## INSTRUCTIONS TO FOLLOW
Make an exact copy of all the material below, apart from the pictures.

## DATA PROVIDED

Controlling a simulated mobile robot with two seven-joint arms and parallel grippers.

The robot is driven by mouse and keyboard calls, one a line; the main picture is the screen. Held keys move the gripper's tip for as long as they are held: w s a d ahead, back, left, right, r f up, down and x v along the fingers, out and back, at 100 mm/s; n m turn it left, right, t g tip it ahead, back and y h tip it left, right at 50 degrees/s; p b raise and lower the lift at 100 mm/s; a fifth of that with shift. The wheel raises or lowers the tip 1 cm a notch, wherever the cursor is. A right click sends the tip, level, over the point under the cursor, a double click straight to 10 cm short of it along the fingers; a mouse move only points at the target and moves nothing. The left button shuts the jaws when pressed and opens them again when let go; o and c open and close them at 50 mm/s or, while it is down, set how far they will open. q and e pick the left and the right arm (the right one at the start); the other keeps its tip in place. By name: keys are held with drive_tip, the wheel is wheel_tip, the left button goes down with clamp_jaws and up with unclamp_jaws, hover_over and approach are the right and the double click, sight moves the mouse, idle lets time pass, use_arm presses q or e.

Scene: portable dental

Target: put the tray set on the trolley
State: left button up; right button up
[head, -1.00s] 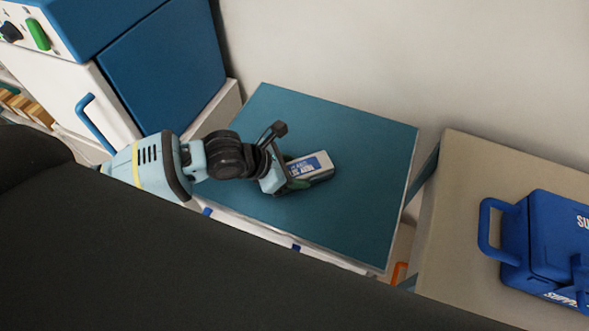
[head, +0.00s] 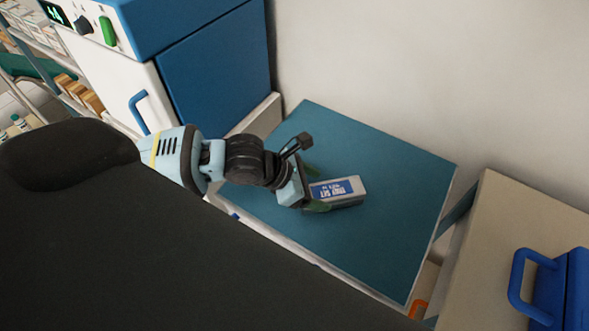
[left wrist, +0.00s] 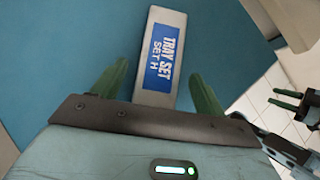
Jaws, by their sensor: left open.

## TASK ANSWER
Controlling a simulated mobile robot with two seven-joint arms and parallel grippers.

The robot is driven by mouse and keyboard calls, one a line; the main picture is the screen. Held keys move the gripper's tip for as long as they are held: w s a d ahead, back, left, right, r f up, down and x v along the fingers, out and back, at 100 mm/s; n m turn it left, right, t g tip it ahead, back and y h tip it left, right at 50 degrees/s; p b raise and lower the lift at 100 mm/s; a fifth of that with shift. The wheel raises or lowers the tip 1 cm a notch, wherever the cursor is. A right click sends the tip, level, over the point under the cursor, a double click straight to 10 cm short of it along the fingers; a mouse move only points at the target and moves nothing. The left button shuts the jaws when pressed and opens them again when let go; o and c open and close them at 50 mm/s or, while it is down, set how far they will open. q and e pick the left and the right arm (the right one at the start); the other keeps its tip in place. By name: keys are held with drive_tip, the wheel is wheel_tip, the left button goes down with clamp_jaws and up with unclamp_jaws, hover_over and approach are the right and the double click, sight moves the mouse, idle lets time pass, use_arm presses q or e.

Scene: portable dental

Target: put the tray set on the trolley
State: left button up; right button up
[head, -1.00s] 
[head, +0.00s] 
[left wrist, +0.00s] 
Jaws, by their sensor: left open.

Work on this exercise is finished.